* WRITTEN REQUEST *
In the entries below, repeat only the lines between those holding "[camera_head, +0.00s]" and "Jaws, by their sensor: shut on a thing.", inclusive. Leave pictures out.

* Robot control records *
::::::

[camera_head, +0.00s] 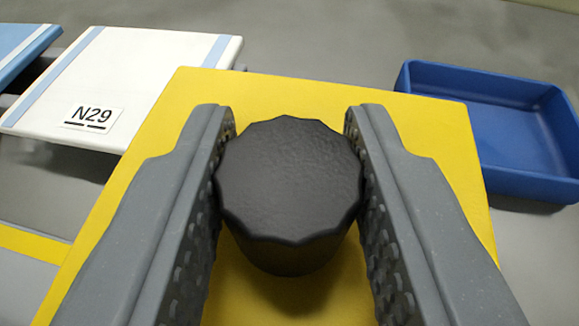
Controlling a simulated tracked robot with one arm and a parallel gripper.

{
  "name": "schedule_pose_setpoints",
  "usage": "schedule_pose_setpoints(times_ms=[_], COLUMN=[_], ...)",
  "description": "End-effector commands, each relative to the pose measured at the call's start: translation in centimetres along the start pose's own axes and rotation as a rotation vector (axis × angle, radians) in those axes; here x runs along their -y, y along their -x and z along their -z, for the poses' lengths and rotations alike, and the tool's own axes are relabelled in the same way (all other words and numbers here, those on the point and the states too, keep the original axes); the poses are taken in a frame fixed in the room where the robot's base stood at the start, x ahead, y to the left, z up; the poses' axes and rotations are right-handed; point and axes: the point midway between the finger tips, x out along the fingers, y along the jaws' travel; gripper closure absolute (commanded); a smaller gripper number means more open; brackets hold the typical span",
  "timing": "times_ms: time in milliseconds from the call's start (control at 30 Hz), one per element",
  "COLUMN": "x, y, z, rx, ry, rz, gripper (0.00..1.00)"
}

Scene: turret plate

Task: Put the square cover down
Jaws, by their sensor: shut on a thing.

::::::

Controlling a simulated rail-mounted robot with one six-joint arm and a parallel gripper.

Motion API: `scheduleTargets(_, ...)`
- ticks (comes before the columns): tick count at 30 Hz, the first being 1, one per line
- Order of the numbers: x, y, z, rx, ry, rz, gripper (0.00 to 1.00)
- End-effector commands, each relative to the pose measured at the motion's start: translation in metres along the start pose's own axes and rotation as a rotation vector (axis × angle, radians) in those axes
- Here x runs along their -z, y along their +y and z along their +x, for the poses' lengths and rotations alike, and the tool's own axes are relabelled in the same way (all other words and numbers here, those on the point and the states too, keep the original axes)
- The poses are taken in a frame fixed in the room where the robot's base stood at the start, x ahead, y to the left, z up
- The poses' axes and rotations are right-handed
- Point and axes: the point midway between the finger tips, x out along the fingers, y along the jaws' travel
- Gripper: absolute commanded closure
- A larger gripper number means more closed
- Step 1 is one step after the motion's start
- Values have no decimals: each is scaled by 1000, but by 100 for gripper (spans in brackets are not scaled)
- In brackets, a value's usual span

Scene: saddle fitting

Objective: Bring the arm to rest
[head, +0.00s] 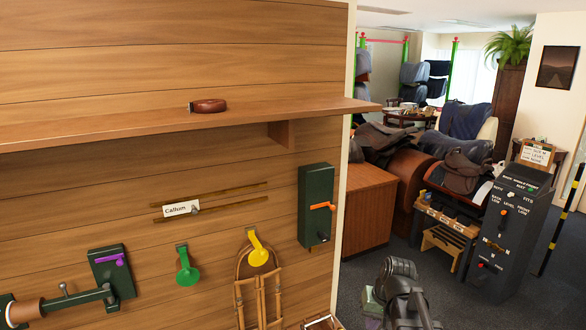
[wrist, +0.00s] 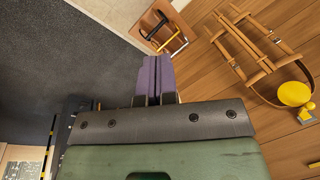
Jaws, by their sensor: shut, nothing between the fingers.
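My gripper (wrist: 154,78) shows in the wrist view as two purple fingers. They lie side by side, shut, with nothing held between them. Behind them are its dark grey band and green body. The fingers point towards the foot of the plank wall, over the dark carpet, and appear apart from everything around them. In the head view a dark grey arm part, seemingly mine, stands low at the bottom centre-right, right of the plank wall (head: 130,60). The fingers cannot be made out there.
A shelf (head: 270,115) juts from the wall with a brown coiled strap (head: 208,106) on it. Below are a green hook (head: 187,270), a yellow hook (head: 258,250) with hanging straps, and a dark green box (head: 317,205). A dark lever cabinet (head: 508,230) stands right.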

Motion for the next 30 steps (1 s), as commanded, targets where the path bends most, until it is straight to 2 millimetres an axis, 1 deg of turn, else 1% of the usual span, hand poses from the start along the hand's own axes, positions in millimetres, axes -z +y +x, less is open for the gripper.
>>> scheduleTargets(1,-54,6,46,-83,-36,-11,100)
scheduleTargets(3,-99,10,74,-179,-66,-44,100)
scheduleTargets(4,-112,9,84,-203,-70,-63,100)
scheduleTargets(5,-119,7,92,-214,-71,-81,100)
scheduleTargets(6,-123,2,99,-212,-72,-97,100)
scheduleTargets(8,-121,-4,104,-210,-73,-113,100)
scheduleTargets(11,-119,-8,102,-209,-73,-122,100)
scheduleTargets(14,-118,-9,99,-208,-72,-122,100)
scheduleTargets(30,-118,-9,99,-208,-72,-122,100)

::::::

* OUTPUT FOR THIS EXERCISE *
[camera_head, +0.00s] 
Controlling a simulated tracked robot with one arm and a parallel gripper.

{
  "name": "schedule_pose_setpoints",
  "usage": "schedule_pose_setpoints(times_ms=[_], COLUMN=[_], ...)",
  "description": "End-effector commands, each relative to the pose measured at the call's start: translation in centimetres along the start pose's own axes and rotation as a rotation vector (axis × angle, radians) in those axes; here x runs along their -y, y along their -x and z along their -z, for the poses' lengths and rotations alike, and the tool's own axes are relabelled in the same way (all other words and numbers here, those on the point and the states too, keep the original axes); the poses are taken in a frame fixed in the room where the robot's base stood at the start, x ahead, y to the left, z up; the poses' axes and rotations are right-handed; point and axes: the point midway between the finger tips, x out along the fingers, y along the jaws' travel; gripper closure absolute (commanded); a smaller gripper number means more open; brackets hold the typical span",
  "timing": "times_ms: time in milliseconds from the call's start (control at 30 Hz), one per element",
  "COLUMN": "x, y, z, rx, ry, rz, gripper (0.00..1.00)"
}

Scene: turret plate

Task: Put the square cover down
Jaws, by their sensor: shut on a thing.

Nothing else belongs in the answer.